Steuerprofessor Christoph Spengel übt harsche Kritik an Anwälten, die Cum-Ex-Geschäfte mit ihren Gutachten stützten. Experten hätten eindeutig abraten müssen.
05.01.2020 - 16:04 Uhr 3 Kommentare
„Mit ihren Gutachten haben die Kanzleien dem Berufsstand sowie den Universitäten, die angehende Steuerberater ausbilden, einen Bärendienst erwiesen.“ Quelle: Felix Zeiffer
Christoph Spengel

„Mit ihren Gutachten haben die Kanzleien dem Berufsstand sowie den Universitäten, die angehende Steuerberater ausbilden, einen Bärendienst erwiesen.“

(Foto: Felix Zeiffer)

Düsseldorf Christoph Spengel ist Professor für Betriebliche Steuerlehre an der Universität Mannheim. Seit Jahren beschäftigt er sich mit Aktientransaktionen, mit denen Banken und Investoren allein darauf abzielten, sich Kapitalertragsteuern „erstatten“ zu lassen, die nicht abgeführt worden sind. Eine entscheidende Rolle bei diesen sogenannten Cum-Ex-Geschäften spielten laut Spengel Anwaltskanzleien, die sich von den Akteuren einspannen ließen. Die Folgen für die Beraterbranche seien verheerend.

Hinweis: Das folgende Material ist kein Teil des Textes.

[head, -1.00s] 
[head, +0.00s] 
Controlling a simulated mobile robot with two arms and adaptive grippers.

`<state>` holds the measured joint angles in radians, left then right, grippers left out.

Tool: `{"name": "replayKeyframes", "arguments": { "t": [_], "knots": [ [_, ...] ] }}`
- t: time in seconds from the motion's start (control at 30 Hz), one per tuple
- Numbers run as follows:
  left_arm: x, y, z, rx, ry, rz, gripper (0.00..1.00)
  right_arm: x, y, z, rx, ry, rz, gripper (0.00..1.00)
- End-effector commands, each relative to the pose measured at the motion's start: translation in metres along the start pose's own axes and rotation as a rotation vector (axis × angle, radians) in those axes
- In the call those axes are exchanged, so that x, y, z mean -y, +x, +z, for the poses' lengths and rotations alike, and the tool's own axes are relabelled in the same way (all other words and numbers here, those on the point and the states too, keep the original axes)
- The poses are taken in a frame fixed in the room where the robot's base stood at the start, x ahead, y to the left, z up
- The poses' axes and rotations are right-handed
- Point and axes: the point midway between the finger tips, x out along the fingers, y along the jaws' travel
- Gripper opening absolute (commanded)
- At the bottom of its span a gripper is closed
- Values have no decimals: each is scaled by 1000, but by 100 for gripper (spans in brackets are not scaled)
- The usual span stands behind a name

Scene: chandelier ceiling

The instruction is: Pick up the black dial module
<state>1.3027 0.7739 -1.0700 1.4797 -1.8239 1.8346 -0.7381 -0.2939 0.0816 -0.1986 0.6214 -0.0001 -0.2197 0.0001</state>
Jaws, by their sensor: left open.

Herr Spengel, wie beurteilen Sie die Rolle von Kanzleien, die in ihren Gutachten Cum-Ex-Geschäfte abgesegnet haben?
Die Rolle von Kanzleien, die in ihren Gutachten Cum-Ex-Geschäfte abgesegnet haben, ist aus mehreren Gründen eine sehr unrühmliche gewesen. Aufgrund des eindeutigen Wortlauts der einschlägigen Steuergesetze war es zu keinem Zeitpunkt möglich und damit zulässig, für eine einmal gezahlte Kapitalertragsteuer mehr als eine Steuerbescheinigung zu erlangen. Das erste finanzgerichtliche Urteil zu Cum-Ex-Geschäften wurde zwar erst im Jahr 2012 gefällt, weshalb man bis dato von einer unklaren Rechtslage ausgehen konnte, die allerdings niemals ein Absegnen dieser Geschäfte gerechtfertigt hätte.

Warum nicht?
In Kenntnis der Zusammenhänge war es von Anfang an schlichtweg absurd, solche Transaktionen abzusegnen. Vor dem Hintergrund des eindeutigen Gesetzeswortlauts handelte es sich bei Cum-Ex-Geschäften stets um Hochrisikogeschäfte mit unquantifizierbaren Folgeschäden, von denen sachverständige Steuerexperten hätten eindeutig abraten müssen. Mit ihren Gutachten haben die Kanzleien dem Berufsstand sowie den Universitäten, die angehende Steuerberater ausbilden, einen Bärendienst erwiesen. Das Ausmaß des dadurch verursachten Vertrauensverlusts ist für mich längst noch nicht absehbar.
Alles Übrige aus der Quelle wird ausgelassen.